Harassé par la longueur de la procédure et impatient de pouvoir enfin se marier, le couple accepte tout de même ces conditions. Néanmoins, il faudra encore attendre près d’un an avant qu’une autorisation d’entrée ne soit délivrée à « Durim » du fait d’informations contradictoires entre le SPoMi et le Service de l’état civil et des naturalisations (SeCiN) ainsi que des difficultés administratives rencontrées au Kosovo.

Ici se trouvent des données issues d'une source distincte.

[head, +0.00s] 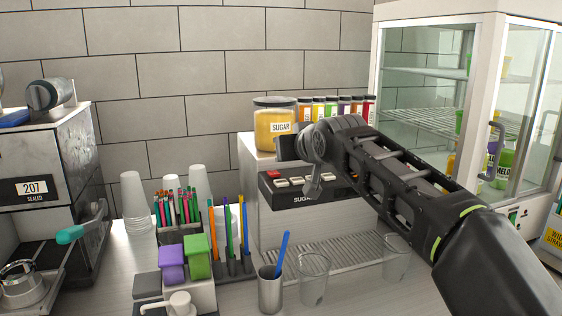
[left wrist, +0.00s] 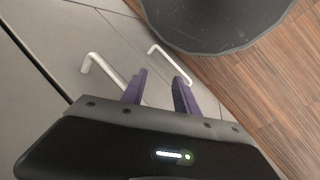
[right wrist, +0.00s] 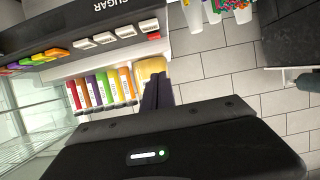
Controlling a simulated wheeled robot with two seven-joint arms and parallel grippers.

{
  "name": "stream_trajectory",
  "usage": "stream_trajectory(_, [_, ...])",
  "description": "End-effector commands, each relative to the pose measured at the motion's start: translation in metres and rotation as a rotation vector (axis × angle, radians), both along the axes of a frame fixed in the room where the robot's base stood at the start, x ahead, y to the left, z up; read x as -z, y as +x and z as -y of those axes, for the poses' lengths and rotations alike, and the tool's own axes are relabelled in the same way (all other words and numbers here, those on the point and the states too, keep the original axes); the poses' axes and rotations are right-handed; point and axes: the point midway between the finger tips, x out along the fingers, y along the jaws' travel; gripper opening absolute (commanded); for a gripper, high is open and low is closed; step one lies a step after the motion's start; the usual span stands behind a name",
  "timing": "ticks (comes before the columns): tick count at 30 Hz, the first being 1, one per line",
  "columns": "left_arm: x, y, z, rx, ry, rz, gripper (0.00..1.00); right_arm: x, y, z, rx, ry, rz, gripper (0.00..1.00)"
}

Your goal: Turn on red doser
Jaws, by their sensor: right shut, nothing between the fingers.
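A red jar (head: 369,108) stands at the right end of a row of coloured jars on the white dispenser (head: 255,190); in the right wrist view it (right wrist: 73,95) is at the left end. A separate red button (head: 273,174) is at the SUGAR end, also in the right wrist view (right wrist: 154,36). My right gripper (right wrist: 158,90) is shut and empty, before the sugar jar (head: 273,125). My left gripper (left wrist: 158,88) is open and empty, outside the head view.
My right arm hides much of the panel in the head view. Clear cups (head: 313,280) and a metal cup with a blue stick (head: 270,290) stand in front. White handles (left wrist: 105,68) show below.

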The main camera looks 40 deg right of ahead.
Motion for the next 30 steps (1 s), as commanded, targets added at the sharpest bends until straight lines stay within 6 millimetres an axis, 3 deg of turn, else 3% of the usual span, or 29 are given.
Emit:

Signalé par : CCSI / SOS Racisme Fribourg – septembre 2014

Sources : courriers de la mandataire et d’« Emma » au SPoMi (18.12.2012, 19.02.2013, 04.04.2013, 02.06.2013, 04.06.2013, 25.06.2013, 11.09.2013, 12.03.2014, 10.04.2014, 13.05.2014) et au Service de l’état civil (21.05.2014) ; divers courriers du SPoMi et du Service de l’état civil à la mandataire ; attestation du Service de l’état civil (16.04.2014) ; autorisation du SPoMi à la représentation suisse de Pristina (03.06.14).